Say how many lines hold the string "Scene"; please write nothing but the number.

━━━━━━━━

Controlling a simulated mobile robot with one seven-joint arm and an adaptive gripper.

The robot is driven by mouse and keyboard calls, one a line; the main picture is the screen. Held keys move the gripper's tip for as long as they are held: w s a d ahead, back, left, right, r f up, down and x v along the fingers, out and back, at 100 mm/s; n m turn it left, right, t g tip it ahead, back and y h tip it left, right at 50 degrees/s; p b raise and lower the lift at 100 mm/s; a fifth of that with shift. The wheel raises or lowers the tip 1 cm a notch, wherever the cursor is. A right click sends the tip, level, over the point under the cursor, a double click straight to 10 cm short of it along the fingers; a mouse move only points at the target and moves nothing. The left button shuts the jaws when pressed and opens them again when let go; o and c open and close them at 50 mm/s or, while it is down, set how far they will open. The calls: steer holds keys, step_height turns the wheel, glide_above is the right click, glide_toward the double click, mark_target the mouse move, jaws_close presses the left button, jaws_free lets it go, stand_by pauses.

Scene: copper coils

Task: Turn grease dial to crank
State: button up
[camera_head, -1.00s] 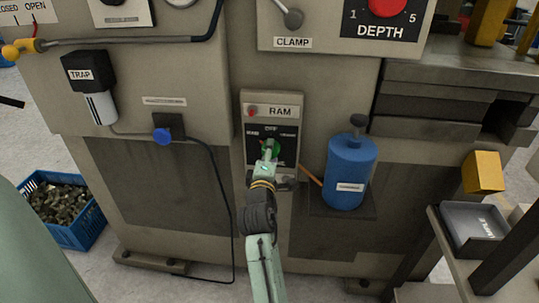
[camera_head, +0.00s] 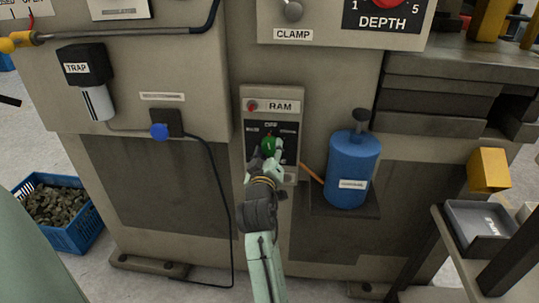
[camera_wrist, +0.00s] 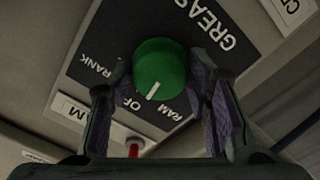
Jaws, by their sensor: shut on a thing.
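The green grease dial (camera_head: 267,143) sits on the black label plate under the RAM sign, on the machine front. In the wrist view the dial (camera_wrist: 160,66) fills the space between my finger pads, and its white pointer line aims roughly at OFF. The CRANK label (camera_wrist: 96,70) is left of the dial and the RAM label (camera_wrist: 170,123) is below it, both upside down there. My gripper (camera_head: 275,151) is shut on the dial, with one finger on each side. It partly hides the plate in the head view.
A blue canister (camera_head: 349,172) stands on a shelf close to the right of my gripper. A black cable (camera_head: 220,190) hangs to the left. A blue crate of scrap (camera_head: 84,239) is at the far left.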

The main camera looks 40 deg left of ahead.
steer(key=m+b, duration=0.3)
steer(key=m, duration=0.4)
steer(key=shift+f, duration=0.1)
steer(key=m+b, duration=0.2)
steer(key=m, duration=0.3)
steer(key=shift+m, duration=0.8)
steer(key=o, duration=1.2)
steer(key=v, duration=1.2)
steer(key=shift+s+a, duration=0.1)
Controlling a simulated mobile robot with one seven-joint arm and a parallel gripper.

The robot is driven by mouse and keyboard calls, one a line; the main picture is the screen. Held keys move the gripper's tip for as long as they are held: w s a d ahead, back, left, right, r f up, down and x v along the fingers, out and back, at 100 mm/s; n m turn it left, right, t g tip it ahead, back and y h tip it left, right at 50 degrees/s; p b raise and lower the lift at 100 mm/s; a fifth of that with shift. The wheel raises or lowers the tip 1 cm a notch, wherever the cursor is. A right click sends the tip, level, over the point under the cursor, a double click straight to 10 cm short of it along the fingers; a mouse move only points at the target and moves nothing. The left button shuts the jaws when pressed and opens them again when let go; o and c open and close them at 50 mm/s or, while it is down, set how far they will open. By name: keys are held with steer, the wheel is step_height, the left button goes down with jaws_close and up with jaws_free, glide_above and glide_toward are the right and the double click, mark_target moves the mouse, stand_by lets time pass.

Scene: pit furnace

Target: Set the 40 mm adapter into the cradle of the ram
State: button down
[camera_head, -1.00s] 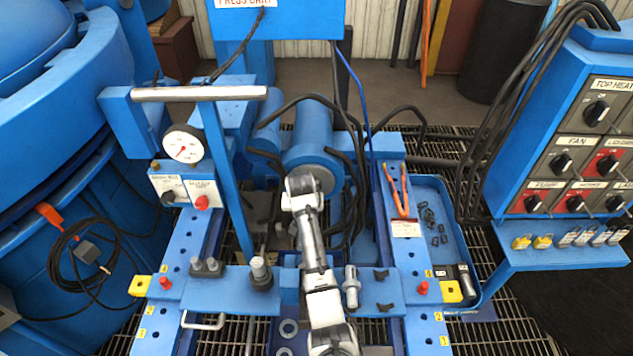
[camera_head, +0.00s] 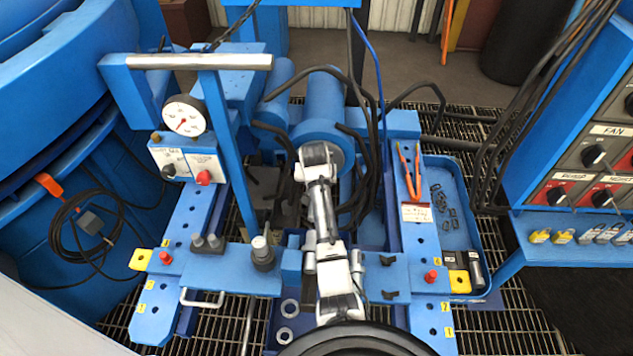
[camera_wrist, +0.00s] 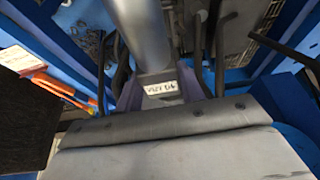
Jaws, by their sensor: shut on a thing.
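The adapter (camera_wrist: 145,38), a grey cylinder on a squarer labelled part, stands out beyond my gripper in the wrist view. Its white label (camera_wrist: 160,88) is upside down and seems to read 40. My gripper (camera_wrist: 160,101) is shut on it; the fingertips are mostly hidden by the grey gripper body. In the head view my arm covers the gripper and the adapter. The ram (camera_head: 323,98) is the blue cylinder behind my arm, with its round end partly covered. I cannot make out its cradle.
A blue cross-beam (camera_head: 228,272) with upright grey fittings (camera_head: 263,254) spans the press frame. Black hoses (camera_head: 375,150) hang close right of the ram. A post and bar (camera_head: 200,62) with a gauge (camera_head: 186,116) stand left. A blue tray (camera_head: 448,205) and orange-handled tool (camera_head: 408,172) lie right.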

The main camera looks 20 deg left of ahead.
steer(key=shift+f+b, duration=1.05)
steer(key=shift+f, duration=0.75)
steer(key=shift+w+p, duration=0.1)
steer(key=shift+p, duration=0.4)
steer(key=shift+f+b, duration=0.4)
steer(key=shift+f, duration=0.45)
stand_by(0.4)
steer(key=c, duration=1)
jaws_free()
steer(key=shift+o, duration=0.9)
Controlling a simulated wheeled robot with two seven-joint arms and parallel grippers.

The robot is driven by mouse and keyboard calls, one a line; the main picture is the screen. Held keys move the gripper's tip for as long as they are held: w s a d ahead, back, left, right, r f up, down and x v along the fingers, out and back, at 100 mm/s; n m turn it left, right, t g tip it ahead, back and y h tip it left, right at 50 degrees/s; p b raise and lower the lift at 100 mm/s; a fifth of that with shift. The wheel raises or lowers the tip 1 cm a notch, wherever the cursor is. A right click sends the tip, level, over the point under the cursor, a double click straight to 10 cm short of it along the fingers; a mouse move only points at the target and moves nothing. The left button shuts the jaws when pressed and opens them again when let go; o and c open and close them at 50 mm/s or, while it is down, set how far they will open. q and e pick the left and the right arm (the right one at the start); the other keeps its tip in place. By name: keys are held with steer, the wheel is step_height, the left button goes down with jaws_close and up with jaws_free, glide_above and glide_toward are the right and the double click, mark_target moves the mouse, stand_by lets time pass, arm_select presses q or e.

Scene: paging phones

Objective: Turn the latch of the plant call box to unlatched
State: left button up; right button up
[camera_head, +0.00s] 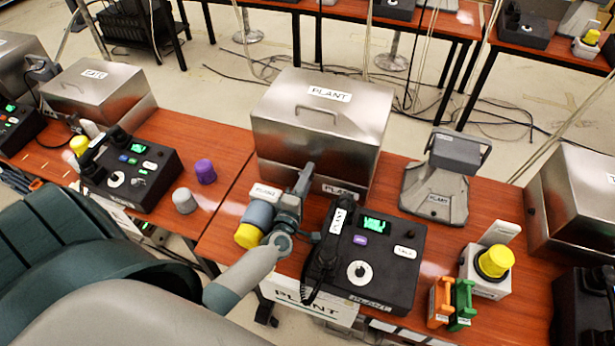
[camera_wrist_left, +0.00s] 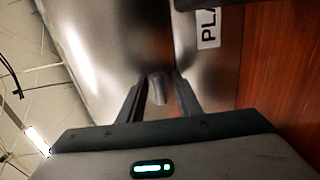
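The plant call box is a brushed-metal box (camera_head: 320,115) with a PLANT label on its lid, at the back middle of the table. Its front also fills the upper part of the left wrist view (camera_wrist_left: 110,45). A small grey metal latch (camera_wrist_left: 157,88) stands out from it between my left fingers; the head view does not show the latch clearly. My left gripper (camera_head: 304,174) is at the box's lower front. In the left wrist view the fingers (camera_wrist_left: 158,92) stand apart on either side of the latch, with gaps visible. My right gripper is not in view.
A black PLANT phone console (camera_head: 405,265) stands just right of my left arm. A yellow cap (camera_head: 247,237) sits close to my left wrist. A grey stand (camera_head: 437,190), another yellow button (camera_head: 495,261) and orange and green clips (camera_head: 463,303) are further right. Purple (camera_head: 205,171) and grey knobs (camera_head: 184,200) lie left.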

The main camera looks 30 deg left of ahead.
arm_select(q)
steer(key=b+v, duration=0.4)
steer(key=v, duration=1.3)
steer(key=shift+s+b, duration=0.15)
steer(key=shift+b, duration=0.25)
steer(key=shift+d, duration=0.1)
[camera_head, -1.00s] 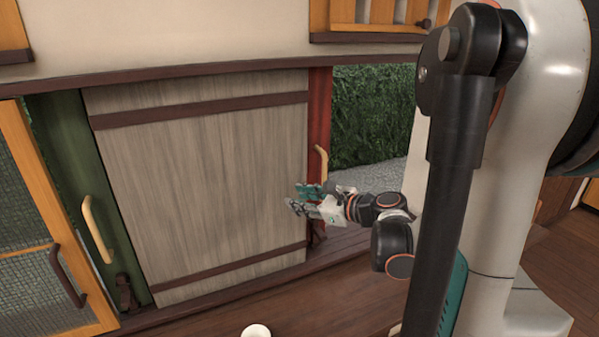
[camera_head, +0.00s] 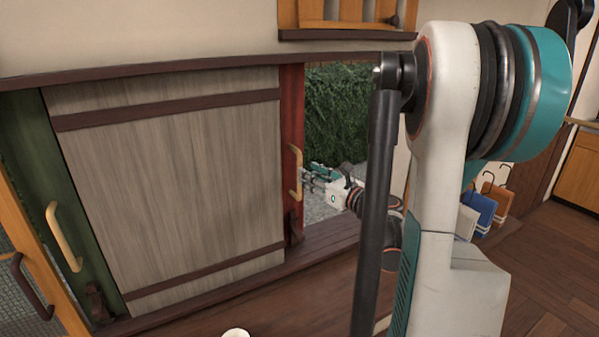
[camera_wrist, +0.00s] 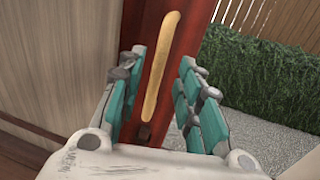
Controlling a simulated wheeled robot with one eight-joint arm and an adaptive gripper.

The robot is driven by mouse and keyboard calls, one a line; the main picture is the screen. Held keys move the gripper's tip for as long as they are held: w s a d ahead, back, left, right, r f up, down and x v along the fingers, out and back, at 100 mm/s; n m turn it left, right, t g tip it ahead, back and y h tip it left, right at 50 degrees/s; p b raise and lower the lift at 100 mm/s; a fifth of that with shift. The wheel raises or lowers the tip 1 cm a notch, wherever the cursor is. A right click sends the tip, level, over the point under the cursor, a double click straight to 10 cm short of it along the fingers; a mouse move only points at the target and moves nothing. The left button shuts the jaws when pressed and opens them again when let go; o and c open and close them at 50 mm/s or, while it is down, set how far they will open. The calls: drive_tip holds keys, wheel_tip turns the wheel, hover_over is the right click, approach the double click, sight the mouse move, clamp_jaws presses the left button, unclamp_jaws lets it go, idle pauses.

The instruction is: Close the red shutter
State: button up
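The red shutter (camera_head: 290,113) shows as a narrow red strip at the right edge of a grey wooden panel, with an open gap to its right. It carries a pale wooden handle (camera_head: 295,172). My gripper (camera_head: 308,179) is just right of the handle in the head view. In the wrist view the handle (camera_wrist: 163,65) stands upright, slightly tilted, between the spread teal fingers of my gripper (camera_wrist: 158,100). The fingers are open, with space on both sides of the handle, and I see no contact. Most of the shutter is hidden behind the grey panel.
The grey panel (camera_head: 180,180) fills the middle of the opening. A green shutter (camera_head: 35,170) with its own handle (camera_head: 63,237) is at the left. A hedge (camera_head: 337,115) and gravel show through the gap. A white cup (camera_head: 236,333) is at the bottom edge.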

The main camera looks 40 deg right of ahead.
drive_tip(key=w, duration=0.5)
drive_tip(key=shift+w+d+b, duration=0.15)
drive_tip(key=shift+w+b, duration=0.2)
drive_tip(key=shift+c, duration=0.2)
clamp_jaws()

━━━━━━━━

## Final result
3